Willy Bearden knew he wanted to make the leap from documentary filmmaking to narrative and after a successful run with a short film, he developed the feature “One Came Home.” An ambitious veteran story set in 1946, the movie includes familiar faces from Hollywood and a few Memphis actors. The movie will play in Oxford at the Oxford Malco tonight. The film will also play in Tupelo on Monday, Corinth on Wednesday and Southhaven on Sept. 30. Bearden also screened at the Maldison and Columbus Malco’s this week.

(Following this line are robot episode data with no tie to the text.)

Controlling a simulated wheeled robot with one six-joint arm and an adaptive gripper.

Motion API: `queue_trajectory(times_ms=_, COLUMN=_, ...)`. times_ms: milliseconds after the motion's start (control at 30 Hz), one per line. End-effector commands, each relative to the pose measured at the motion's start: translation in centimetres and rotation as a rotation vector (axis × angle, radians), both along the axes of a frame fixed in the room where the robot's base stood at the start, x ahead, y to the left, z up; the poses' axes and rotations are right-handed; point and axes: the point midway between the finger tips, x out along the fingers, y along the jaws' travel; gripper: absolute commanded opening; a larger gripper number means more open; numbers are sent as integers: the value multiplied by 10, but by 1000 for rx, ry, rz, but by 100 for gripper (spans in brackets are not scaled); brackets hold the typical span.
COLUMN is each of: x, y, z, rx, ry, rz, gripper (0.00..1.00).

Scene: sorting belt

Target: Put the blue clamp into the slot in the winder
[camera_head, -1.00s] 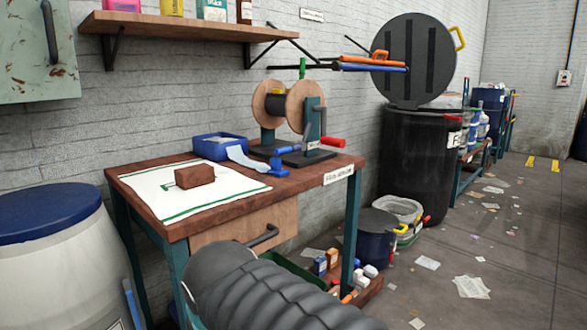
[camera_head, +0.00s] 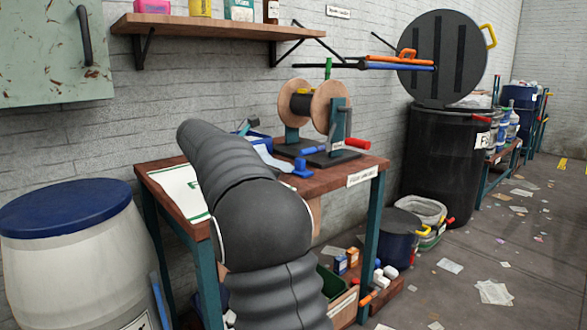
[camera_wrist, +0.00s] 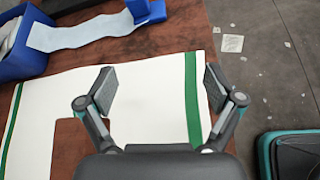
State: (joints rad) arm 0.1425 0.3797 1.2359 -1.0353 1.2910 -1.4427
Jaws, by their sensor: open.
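The blue clamp (camera_head: 302,168) lies on the wooden table at the end of a pale blue strip (camera_wrist: 80,33) from a blue box. It shows at the top of the wrist view (camera_wrist: 147,11). The winder (camera_head: 328,115), with its wooden-flanged spool and red crank handle, stands behind the clamp; I cannot make out its slot. My gripper (camera_wrist: 161,88) is open and empty above the white green-striped cloth, with the clamp beyond its fingertips. In the head view my arm hides most of the gripper.
The blue box (camera_wrist: 25,45) sits at the upper left of the wrist view. The table's (camera_wrist: 190,22) right edge drops to the floor. A white drum (camera_head: 75,265) stands left of the table.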

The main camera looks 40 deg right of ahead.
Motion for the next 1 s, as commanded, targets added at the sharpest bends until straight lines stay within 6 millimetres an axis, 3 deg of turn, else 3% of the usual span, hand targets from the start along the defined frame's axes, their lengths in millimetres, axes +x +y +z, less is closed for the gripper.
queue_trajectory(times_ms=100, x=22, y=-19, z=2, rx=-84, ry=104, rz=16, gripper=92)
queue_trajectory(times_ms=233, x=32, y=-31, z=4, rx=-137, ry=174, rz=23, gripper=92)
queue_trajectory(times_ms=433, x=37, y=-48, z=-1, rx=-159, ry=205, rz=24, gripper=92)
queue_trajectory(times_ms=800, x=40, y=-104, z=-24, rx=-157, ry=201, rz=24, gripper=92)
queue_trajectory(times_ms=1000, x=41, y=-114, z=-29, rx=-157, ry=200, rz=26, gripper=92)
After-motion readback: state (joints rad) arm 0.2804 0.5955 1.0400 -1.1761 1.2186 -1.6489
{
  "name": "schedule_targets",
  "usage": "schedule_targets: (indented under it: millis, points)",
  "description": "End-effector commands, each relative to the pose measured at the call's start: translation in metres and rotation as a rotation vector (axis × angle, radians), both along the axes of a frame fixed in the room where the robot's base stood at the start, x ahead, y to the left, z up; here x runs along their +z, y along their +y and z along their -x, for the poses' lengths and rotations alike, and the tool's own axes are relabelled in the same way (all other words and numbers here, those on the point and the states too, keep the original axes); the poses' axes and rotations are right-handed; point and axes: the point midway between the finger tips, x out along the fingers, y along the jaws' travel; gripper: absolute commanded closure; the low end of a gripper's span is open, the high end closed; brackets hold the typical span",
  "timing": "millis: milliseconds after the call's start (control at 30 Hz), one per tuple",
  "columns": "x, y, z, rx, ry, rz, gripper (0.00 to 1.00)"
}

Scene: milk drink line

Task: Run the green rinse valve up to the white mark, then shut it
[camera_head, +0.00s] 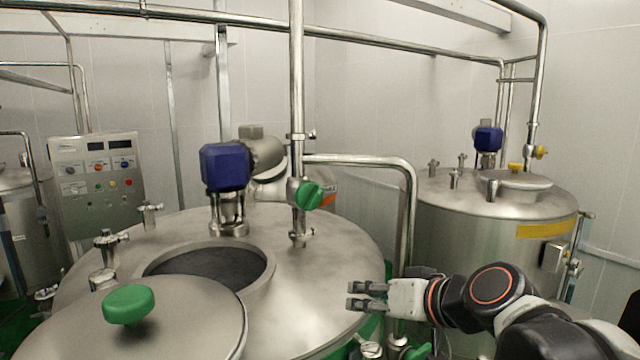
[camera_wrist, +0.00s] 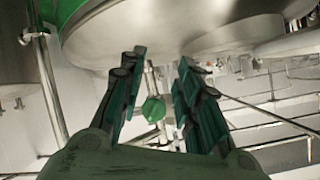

“One Came Home” is set in Magnolia, Miss. in 1946 and follows the Hodges family grief-stricken life after the friend of their fallen son comes to visit. While there, John Mazilli (played by Corey Parker) presents the idea of a war memorial to which the family and community open their wallets.

The movie premiered in April at the On Location: Memphis International Film and Music Fest and then had a three-week long run at the Malco Studio on the Square in Memphis. The film was shot in Holly Springs, Tupelo and Memphis.

“One Came Home is a story that is close to my heart,” Bearden said. “It has its basis in my own family’s history as my own grandmother tried to come to terms with my uncle’s death only a few weeks before the end of the war in Europe.”

At the home Mazilli, the young widow Hope (Hailey Giles) and soldier’s sister Savannah (Savannah Bearden, Willys daughter and who has the strongest performance of the film) set up a love triangle as we begin to understand more about each of their character’s dreams and nuances. Mazilli’s character comes into question early on but we are unsure of his motives. But the film has numerous comedic moments, touching upon Mississippi slang, even as far as a discussion about the outhouse. However, the story tends towards the polite message of traditional Hallmark films rather than taking on a darker edge despite the controversial character and scheming of some of the characters.

Bearden worke with co-writer David Tankersley to develop the screenplay in summer of 2008 and filmed in the summer of 2009. Produced on a budget of around $30,000, the film was shot by Ryan Parker using the Red One high-resolution digital camera with an original score by Harry Manfredini.